** Start of Collected data **

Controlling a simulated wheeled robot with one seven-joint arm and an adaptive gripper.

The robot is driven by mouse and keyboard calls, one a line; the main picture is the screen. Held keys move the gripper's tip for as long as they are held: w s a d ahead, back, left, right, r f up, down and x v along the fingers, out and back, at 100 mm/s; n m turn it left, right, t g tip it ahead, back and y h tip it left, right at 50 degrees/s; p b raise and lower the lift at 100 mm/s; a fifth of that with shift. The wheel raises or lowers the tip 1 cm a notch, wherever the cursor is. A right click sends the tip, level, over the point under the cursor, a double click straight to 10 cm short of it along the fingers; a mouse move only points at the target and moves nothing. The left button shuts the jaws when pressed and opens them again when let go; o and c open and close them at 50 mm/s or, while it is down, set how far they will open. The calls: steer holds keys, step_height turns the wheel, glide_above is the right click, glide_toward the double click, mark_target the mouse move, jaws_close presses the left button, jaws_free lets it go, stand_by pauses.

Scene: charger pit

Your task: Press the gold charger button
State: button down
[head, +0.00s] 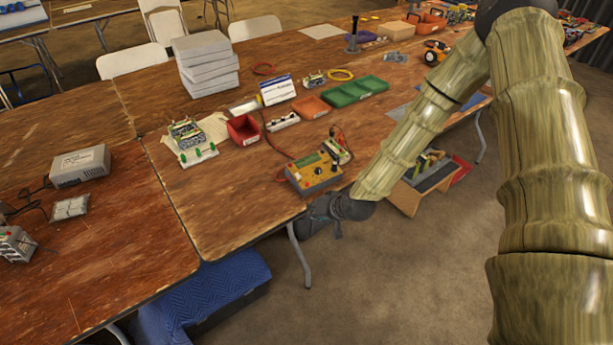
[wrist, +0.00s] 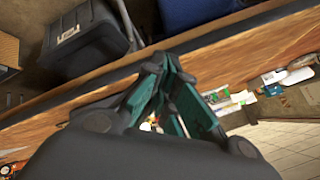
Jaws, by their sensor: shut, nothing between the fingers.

** End of Collected data **

● **Task statement**:
Every line above that contains the word "gripper" should be reported.

● **Written answer**:
Controlling a simulated wheeled robot with one seven-joint arm and an adaptive gripper.
The robot is driven by mouse and keyboard calls, one a line; the main picture is the screen. Held keys move the gripper's tip for as long as they are held: w s a d ahead, back, left, right, r f up, down and x v along the fingers, out and back, at 100 mm/s; n m turn it left, right, t g tip it ahead, back and y h tip it left, right at 50 degrees/s; p b raise and lower the lift at 100 mm/s; a fifth of that with shift. The wheel raises or lowers the tip 1 cm a notch, wherever the cursor is. A right click sends the tip, level, over the point under the cursor, a double click straight to 10 cm short of it along the fingers; a mouse move only points at the target and moves nothing. The left button shuts the jaws when pressed and opens them again when let go; o and c open and close them at 50 mm/s or, while it is down, set how far they will open. The calls: steer holds keys, step_height turns the wheel, glide_above is the right click, glide_toward the double click, mark_target the mouse move, jaws_close presses the left button, jaws_free lets it go, stand_by pauses.

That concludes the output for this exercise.